US20070008223A1

US20070008223A1 - High-gain loop antenna

Info

Publication number: US20070008223A1
Application number: US11/222,347
Authority: US
Inventors: An-Chia Chen; Chia-Lun Tang
Original assignee: Industrial Technology Research Institute ITRI
Current assignee: Industrial Technology Research Institute ITRI
Priority date: 2005-07-08
Filing date: 2005-09-08
Publication date: 2007-01-11
Also published as: TWI270235B; US7215293B2; TW200703787A

Abstract

A high gain loop antenna comprises a conductor ground plane, a feeding signal line, a radiation element including two matching sections and a conductor loop, and a dielectric element formed between the conductor ground plane and the radiation element. Both the two matching sections connect to the feeding signal line and radiation element for matching the input impedance. The input impedance can be changed by adjusting the distance between the two matching sections or the lengths of the two matching sections. The conductor loop is to activate the operating mode of the antenna when the current component flows through the loop antenna.

Description

FIELD OF THE INVENTION

The present invention generally relates to an antenna, and more specifically to a high-gain loop antenna.
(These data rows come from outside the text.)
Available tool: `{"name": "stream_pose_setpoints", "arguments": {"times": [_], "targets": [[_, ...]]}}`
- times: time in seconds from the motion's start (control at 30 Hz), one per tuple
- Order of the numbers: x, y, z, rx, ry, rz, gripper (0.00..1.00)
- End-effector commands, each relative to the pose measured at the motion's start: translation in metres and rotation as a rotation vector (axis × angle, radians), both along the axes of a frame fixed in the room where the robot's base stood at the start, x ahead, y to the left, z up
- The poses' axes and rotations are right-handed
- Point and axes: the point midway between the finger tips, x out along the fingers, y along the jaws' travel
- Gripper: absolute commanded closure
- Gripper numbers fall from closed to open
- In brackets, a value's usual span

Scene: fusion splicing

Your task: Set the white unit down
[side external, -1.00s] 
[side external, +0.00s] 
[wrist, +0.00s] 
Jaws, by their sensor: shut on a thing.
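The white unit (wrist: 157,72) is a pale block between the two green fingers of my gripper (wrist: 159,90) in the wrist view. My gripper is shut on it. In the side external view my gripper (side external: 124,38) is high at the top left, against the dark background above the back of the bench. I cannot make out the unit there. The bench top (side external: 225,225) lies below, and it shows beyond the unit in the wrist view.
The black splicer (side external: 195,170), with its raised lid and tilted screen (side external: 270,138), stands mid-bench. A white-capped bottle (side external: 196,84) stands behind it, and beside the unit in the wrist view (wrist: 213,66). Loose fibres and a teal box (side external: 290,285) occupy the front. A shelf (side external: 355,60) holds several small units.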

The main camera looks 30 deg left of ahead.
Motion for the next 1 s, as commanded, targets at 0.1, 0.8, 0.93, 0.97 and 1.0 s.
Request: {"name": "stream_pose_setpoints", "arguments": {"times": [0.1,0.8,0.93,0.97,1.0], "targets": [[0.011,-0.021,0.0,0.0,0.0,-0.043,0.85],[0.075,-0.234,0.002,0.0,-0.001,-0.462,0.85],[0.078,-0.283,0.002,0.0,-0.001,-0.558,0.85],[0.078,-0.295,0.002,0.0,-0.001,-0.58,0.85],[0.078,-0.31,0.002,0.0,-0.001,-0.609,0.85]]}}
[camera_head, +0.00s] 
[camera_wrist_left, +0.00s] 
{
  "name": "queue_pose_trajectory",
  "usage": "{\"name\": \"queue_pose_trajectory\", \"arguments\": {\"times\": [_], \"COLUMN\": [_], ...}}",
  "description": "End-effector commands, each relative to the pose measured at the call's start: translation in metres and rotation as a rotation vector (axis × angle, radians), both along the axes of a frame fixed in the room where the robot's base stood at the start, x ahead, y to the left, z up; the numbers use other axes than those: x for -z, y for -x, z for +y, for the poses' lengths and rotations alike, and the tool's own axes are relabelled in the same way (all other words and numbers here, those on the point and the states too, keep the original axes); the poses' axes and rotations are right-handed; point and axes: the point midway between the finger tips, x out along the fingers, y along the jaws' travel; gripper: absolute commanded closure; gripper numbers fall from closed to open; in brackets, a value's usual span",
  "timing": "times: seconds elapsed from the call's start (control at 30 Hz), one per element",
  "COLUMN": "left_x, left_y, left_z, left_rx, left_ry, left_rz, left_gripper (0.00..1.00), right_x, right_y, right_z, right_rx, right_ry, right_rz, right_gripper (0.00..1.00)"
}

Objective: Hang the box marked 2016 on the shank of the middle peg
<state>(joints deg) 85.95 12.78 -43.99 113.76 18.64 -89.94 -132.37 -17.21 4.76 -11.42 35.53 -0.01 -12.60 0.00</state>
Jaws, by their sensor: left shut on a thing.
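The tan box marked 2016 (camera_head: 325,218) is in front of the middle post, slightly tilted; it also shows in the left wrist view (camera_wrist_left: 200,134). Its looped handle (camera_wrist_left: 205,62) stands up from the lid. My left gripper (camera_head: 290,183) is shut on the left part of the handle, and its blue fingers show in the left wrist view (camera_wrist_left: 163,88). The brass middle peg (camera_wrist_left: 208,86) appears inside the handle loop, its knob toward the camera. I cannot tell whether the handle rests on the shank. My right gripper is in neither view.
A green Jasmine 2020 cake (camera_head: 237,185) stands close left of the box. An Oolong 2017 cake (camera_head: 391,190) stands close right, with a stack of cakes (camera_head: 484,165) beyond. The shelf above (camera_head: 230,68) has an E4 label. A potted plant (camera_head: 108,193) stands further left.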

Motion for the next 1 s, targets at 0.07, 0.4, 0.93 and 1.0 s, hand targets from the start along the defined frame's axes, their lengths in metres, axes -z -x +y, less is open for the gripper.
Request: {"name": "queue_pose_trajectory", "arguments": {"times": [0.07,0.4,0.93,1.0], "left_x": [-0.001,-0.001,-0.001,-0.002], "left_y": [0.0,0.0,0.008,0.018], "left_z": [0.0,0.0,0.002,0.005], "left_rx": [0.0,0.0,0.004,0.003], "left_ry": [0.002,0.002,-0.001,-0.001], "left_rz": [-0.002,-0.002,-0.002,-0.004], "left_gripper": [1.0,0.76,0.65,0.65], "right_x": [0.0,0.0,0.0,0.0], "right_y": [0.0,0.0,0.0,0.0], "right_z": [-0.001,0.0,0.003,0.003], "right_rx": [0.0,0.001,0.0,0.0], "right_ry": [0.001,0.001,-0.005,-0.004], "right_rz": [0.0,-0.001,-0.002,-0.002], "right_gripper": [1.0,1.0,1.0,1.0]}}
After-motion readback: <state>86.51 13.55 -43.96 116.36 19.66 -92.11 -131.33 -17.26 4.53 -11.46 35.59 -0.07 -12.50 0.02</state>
BACKGROUND OF THE INVENTION

Along with the cost decrease for establishment of wireless local area network (LAN), there is no computer maker who doesn't try introducing the wireless LAN equipments, for example a wireless net card, into a notebook computer, however a difficult job for antenna design due to the limited space inside the notebook computer.
A U.S. Pat. No. 6,344,823 “Structure of an antenna and method for manufacturing the same” has disclosed a planar inverted F antenna for use in wireless LAN, which is more advantageous than an average single-pole antenna in build-in allocation and convenience for application.
Another U.S. Pat. No. 6,724,348 “Computer with an embedded antenna” has disclosed a planar inverted F antenna for notebook computer by using an LCD as an allocation environment. However, as the radiant gain of a usual planar inverted F antenna is about 2 dBi, the valid transmission range is decreased owing to the space complexity.
A loop antenna is generally applied for high frequency (HF) communication, but rarely used in small communication equipments because of its high input impedance. A U.S. Pat. No. 6,236,368 “Loop antenna assembly for telecommunication devices” has introduced the concept for using loop antenna in small communication equipments, however, in which a defect is that an operating frequency in the range of 0.05-0.3 wavelength is reserved between a loop antenna and a ground plane.
Another U.S. Pat. No. 6,525,694 “High gain printed loop antenna” has disclosed a tip for solving matching problems by means of feeding a web design, however, which is rather overcomplicated in operating two extra loop circuits in parallel, and has a relatively longer reserved distance about 0.11-0.16 times the wavelength of operating frequency.
Yet, another U.S. Pat. No. 6,697,025 “Antenna apparatus” has disclosed an antenna, which can be folded into a rectangle, is placed in a portable receiver element. This antenna is workable near the ground. However, the radiation element must be folded several times, and the antenna must be grounded or a matching element must be adopted, alternatively.

SUMMARY OF THE INVENTION

The present invention provides a high-gain loop antenna. The high-gain loop antenna mainly comprises a conductor ground plane, a feeding signal line, a radiation element, and a dielectric element. The radiation element includes a matching element and a conductor loop. The dielectric element is allocated between the conductor ground plane and the radiation element.
The feeding signal line is provided for feeding signals. The matching element is connected to the feeding signal line and the conductor loop, so as to achieve the resistance impedance between the matching element and the conductor loop. The conductor loop is used to actuate the operation mode of the antenna, when the current flows onto the radiation element. This not only allows that the radiation directivity pattern is maximal on the horizontal plane, but also simplifies the fabrication of the antenna.
The foregoing and other objects, features, aspects and advantages of the present invention will become better understood from a careful reading of a detailed description provided herein below with appropriate reference to the accompanying drawings.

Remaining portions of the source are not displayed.